1841, Bronson, J., in Coveney v. Tannahill, 1 Hill N. Y. 33, 35, 41: "It is the privilege of one who is charged with a wrong, either public or private, to speak unreservedly with his counsel in preparing for his defence; but he should not be allowed to stop the mouth of one who was present when the wrong was done, upon the allegation that he was retained as counsel to see, or aid in the transaction. Indeed, I think there can be no such relation as that of attorney and client, either in the commission of a crime, or the doing of a wrong by force or fraud to an individual. The privileged relation of attorney and client can only exist for lawful and honest purposes. . . . Now, if the plaintiff consulted counsel beforehand as to the means, the expediency, or consequences of committing such a fraud, his communications may, perhaps, be privileged; and they are clearly so, as to what he may have said to counsel since the wrong was done. But the attorney may, I think, be required to disclose whatever act was done in his presence towards the perpetration of the fraud. One who is charged with having done an injury to another, either in his person, his fame, or his property, may freely communicate with his counsel, without the danger of having his confidence betrayed through any legal agency. But when he is not disclosing what has already happened, but is actually engaged in committing the wrong, he can have no privileged witness."

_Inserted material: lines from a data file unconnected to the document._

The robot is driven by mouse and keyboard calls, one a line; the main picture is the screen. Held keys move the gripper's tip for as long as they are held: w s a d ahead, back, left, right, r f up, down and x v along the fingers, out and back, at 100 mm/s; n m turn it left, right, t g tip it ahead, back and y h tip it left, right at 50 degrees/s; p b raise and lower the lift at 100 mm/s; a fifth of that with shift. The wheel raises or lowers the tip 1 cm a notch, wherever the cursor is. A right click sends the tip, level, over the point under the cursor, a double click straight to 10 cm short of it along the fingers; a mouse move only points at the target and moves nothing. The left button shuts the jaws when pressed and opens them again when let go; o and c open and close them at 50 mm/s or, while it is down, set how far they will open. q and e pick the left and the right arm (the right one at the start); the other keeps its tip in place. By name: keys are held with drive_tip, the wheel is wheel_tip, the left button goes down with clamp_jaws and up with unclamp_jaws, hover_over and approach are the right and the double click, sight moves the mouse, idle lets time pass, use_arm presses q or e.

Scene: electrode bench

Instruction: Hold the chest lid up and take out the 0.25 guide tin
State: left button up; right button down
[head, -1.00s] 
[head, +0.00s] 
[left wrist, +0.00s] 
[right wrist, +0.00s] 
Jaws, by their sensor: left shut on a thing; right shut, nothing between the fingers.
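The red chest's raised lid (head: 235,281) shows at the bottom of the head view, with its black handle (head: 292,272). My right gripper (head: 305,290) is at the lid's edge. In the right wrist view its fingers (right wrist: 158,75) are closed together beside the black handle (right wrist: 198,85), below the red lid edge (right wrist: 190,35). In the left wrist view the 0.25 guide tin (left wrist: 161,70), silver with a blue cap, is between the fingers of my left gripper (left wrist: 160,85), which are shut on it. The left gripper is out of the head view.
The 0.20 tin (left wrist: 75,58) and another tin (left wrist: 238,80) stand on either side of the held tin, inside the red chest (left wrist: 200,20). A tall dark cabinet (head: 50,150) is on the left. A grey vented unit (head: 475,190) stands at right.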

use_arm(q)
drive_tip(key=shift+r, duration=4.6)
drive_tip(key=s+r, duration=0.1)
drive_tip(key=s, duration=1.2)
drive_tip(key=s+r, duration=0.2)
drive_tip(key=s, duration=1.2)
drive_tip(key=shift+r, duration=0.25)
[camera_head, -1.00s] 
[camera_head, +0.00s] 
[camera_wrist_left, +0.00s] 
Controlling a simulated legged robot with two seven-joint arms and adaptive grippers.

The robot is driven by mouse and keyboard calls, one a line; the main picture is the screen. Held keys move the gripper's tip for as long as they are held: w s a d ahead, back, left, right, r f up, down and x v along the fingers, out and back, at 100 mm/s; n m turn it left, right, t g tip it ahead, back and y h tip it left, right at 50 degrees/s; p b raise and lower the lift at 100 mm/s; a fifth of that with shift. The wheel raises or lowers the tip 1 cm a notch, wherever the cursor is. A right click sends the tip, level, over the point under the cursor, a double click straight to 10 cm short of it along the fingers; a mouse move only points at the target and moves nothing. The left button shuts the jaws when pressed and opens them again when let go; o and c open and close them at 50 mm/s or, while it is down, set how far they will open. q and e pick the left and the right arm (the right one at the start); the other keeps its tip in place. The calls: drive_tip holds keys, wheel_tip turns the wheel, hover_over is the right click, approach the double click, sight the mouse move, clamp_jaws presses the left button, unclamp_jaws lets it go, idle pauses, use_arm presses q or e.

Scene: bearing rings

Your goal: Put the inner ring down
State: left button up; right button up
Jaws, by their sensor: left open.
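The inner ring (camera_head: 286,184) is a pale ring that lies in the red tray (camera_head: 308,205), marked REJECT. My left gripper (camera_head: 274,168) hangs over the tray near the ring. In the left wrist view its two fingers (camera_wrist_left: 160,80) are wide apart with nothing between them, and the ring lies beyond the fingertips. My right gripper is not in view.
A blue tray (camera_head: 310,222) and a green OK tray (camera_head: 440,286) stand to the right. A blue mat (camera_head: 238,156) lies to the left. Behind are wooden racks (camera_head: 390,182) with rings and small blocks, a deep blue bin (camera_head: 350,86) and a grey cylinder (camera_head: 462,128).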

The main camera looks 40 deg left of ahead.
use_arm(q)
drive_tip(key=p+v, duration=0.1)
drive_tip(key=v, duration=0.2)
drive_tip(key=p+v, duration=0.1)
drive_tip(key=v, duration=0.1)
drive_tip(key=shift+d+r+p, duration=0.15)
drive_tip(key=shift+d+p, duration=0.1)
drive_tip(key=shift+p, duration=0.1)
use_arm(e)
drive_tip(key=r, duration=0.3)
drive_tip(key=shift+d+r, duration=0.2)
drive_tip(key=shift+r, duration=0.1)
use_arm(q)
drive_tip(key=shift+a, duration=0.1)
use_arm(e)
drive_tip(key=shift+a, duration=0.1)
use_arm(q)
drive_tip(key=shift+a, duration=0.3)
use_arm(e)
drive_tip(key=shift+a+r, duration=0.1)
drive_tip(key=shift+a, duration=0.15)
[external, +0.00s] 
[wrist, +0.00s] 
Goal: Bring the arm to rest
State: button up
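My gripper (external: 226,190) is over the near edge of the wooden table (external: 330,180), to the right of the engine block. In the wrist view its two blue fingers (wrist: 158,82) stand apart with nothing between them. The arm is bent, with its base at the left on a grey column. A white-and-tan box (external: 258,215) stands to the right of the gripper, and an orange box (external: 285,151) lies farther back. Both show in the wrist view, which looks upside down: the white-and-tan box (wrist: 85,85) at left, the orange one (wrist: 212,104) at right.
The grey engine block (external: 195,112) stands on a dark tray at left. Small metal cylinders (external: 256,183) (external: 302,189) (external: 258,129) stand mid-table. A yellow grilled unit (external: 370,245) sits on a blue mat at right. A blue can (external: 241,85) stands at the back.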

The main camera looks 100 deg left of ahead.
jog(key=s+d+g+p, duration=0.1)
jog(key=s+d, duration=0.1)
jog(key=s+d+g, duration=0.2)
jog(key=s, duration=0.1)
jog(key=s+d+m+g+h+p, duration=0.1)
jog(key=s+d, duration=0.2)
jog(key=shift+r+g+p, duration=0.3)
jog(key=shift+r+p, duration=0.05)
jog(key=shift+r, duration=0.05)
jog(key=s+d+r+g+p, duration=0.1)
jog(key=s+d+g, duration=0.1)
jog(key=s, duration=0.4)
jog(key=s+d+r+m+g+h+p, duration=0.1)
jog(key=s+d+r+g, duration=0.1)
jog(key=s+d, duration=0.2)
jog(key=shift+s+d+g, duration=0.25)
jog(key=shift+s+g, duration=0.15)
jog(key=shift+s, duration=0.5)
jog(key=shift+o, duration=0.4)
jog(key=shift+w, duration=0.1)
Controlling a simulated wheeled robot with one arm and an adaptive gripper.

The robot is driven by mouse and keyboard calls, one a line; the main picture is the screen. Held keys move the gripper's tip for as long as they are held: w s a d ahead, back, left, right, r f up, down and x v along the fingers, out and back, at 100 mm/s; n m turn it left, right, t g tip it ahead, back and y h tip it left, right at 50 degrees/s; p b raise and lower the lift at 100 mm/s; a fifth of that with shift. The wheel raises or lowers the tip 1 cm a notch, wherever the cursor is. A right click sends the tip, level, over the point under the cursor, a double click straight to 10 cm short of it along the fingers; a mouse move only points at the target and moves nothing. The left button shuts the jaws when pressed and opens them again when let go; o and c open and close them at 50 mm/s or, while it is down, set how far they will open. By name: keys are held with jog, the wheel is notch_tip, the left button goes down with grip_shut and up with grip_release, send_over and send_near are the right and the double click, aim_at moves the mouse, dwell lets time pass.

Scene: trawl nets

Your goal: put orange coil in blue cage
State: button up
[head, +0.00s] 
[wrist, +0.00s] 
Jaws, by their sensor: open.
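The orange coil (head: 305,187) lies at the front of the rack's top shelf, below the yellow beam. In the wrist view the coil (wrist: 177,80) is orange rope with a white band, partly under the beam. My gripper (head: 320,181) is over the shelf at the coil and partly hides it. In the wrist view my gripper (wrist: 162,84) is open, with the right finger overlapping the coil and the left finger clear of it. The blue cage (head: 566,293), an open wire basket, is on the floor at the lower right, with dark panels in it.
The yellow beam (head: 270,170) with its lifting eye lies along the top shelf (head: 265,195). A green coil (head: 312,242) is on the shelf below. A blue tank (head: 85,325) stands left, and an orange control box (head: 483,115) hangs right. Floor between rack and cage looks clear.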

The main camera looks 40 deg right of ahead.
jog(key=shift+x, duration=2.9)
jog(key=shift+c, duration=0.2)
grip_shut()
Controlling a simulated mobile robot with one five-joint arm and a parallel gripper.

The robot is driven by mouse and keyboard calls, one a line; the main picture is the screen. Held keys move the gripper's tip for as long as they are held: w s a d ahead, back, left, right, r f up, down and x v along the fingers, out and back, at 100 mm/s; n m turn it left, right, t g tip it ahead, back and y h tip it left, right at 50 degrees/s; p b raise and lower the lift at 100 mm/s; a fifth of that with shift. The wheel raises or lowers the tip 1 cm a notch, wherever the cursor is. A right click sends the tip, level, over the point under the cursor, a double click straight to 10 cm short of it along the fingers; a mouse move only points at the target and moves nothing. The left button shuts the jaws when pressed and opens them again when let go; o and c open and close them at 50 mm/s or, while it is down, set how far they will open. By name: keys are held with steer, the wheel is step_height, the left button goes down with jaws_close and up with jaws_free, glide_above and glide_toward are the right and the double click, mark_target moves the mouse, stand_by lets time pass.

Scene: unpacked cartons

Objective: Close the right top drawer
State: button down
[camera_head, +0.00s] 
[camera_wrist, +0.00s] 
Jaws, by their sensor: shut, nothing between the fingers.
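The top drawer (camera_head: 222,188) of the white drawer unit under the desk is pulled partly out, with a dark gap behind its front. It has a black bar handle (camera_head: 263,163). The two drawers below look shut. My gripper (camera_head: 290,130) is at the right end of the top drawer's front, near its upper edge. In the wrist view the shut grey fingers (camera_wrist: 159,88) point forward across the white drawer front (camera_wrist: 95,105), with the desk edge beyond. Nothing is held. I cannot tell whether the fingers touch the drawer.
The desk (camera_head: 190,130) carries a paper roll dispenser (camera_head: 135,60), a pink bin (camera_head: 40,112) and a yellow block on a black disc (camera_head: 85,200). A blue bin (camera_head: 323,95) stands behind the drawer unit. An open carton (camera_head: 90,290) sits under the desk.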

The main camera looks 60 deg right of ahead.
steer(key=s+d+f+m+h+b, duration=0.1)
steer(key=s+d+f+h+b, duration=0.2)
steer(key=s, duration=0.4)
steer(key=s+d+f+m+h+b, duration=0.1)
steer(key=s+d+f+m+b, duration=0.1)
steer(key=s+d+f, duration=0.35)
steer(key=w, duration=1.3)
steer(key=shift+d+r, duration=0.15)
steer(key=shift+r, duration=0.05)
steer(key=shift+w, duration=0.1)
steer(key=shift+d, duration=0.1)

1891, Green, V. C., in Matthews v. Hoagland, 48 N. J. Eq. 455, 469, 21 Atl. 1054: “In order that the rule may apply, there must be both professional confidence and professional employment; but if the client has a criminal object in view in his communications with his solicitor, one of these elements must necessarily be absent. The client must either conspire with his solicitor or deceive him. If his criminal object is avowed, the client does not consult his adviser professionally, because it cannot be the solicitor's business to further any criminal object. If the client does not avow his object he reposes no confidence, for the state of facts, which is the foundation of the supposed confidence, does not exist. The solicitor's advice is obtained by a fraud. As I understand the case, the rule, in its different phases and the reasons, may be thus stated: If the client consults the lawyer with reference to the perpetration of a crime, and they coöperate in effecting it, there is no privilege, for it is no part of an attorney's duty to assist in crime; he ceases to be counsel and becomes a criminal. If he refuses to be a party to the act, still there is no privilege, because he cannot properly be consulted professionally for advice to aid in the perpetration of a crime. In the case of a fraud, if it is effected by the cooperation of the attorney, it falls within the rule as to crime, for their consultation to carry it out is a conspiracy, which, on its accomplishment by the commission of the overt act, becomes criminal and an indictable offence."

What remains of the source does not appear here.